## Aim of the exercise
Give back every line exactly as it appears, pictures excluded.

═════ Data lines ═════

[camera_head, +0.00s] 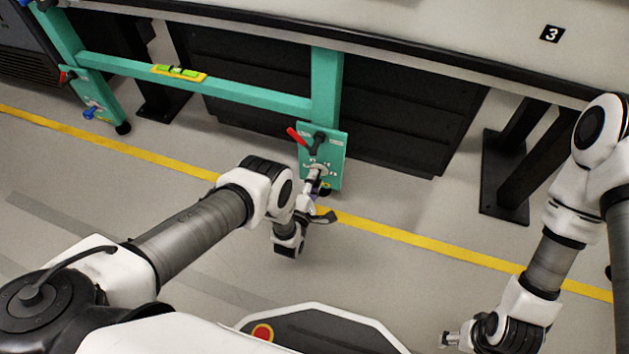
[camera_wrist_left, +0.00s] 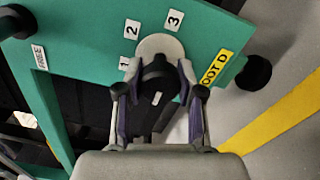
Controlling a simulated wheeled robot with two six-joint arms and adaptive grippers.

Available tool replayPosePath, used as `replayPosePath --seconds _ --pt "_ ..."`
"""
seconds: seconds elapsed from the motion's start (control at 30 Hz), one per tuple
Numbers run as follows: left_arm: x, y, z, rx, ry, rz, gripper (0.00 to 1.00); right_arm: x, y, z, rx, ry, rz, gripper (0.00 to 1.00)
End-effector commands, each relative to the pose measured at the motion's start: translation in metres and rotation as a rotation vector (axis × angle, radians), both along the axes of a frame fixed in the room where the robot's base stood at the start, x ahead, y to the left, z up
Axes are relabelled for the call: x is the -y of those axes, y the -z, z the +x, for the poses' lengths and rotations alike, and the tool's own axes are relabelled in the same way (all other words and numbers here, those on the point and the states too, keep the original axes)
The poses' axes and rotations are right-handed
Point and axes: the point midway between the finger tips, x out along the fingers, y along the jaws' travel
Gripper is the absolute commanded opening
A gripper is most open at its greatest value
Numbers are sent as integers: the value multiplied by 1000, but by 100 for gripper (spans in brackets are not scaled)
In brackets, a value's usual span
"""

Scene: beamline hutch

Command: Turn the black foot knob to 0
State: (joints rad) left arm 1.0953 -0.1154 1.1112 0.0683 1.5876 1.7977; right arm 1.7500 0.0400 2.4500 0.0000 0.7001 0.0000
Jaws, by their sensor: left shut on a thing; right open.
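The teal foot panel (camera_head: 334,158) hangs at the lower end of a teal frame post. In the left wrist view the black foot knob (camera_wrist_left: 157,72) sits in front of a pale round disc (camera_wrist_left: 160,44), with number labels 1, 2 and 3 around it; no 0 label shows. A white mark is on the knob, but I cannot tell which number it indicates. My left gripper (camera_wrist_left: 157,90) has its fingers on both sides of the knob and is shut on it; it also shows in the head view (camera_head: 316,178). My right gripper (camera_head: 448,340) is open and empty, low at right.
A red lever (camera_head: 294,136) stands on the panel's upper part. A yellow label (camera_wrist_left: 217,68) and a black round foot (camera_wrist_left: 253,72) are beside the knob. A second teal panel (camera_head: 97,95) is at far left. The floor has a yellow line (camera_head: 420,241); black table legs stand right.

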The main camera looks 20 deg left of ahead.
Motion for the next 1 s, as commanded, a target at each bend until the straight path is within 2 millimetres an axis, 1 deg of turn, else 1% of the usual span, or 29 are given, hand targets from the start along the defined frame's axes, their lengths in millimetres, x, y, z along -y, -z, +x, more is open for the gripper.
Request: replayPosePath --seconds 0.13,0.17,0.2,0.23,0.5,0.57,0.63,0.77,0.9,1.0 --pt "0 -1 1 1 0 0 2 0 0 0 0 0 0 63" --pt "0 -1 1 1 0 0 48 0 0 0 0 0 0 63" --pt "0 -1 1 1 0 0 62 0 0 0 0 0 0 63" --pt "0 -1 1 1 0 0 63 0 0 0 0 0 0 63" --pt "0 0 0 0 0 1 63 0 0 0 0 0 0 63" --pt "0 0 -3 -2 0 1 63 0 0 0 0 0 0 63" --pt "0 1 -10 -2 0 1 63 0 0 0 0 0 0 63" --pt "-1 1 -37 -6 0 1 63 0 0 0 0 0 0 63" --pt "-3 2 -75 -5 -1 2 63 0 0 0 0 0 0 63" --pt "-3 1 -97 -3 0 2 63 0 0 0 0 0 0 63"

═════

## Task result
[camera_head, +0.00s] 
[camera_wrist_left, +0.00s] 
Controlling a simulated wheeled robot with two six-joint arms and adaptive grippers.

Available tool replayPosePath, used as `replayPosePath --seconds _ --pt "_ ..."`
"""
seconds: seconds elapsed from the motion's start (control at 30 Hz), one per tuple
Numbers run as follows: left_arm: x, y, z, rx, ry, rz, gripper (0.00 to 1.00); right_arm: x, y, z, rx, ry, rz, gripper (0.00 to 1.00)
End-effector commands, each relative to the pose measured at the motion's start: translation in metres and rotation as a rotation vector (axis × angle, radians), both along the axes of a frame fixed in the room where the robot's base stood at the start, x ahead, y to the left, z up
Axes are relabelled for the call: x is the -y of those axes, y the -z, z the +x, for the poses' lengths and rotations alike, and the tool's own axes are relabelled in the same way (all other words and numbers here, those on the point and the states too, keep the original axes)
The poses' axes and rotations are right-handed
Point and axes: the point midway between the finger tips, x out along the fingers, y along the jaws' travel
Gripper is the absolute commanded opening
A gripper is most open at its greatest value
Numbers are sent as integers: the value multiplied by 1000, but by 100 for gripper (spans in brackets are not scaled)
In brackets, a value's usual span
"""

Scene: beamline hutch

Command: Turn the black foot knob to 0
State: (joints rad) left arm 1.0953 -0.1154 1.1112 0.0683 1.5876 1.7977; right arm 1.7500 0.0400 2.4500 0.0000 0.7001 0.0000
Jaws, by their sensor: left shut on a thing; right open.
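The teal foot panel (camera_head: 334,158) hangs at the lower end of a teal frame post. In the left wrist view the black foot knob (camera_wrist_left: 157,72) sits in front of a pale round disc (camera_wrist_left: 160,44), with number labels 1, 2 and 3 around it; no 0 label shows. A white mark is on the knob, but I cannot tell which number it indicates. My left gripper (camera_wrist_left: 157,90) has its fingers on both sides of the knob and is shut on it; it also shows in the head view (camera_head: 316,178). My right gripper (camera_head: 448,340) is open and empty, low at right.
A red lever (camera_head: 294,136) stands on the panel's upper part. A yellow label (camera_wrist_left: 217,68) and a black round foot (camera_wrist_left: 253,72) are beside the knob. A second teal panel (camera_head: 97,95) is at far left. The floor has a yellow line (camera_head: 420,241); black table legs stand right.

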The main camera looks 20 deg left of ahead.
Motion for the next 1 s, as commanded, a target at each bend until the straight path is within 2 millimetres an axis, 1 deg of turn, else 1% of the usual span, or 29 are given, hand targets from the start along the defined frame's axes, their lengths in millimetres, x, y, z along -y, -z, +x, more is open for the gripper.
Request: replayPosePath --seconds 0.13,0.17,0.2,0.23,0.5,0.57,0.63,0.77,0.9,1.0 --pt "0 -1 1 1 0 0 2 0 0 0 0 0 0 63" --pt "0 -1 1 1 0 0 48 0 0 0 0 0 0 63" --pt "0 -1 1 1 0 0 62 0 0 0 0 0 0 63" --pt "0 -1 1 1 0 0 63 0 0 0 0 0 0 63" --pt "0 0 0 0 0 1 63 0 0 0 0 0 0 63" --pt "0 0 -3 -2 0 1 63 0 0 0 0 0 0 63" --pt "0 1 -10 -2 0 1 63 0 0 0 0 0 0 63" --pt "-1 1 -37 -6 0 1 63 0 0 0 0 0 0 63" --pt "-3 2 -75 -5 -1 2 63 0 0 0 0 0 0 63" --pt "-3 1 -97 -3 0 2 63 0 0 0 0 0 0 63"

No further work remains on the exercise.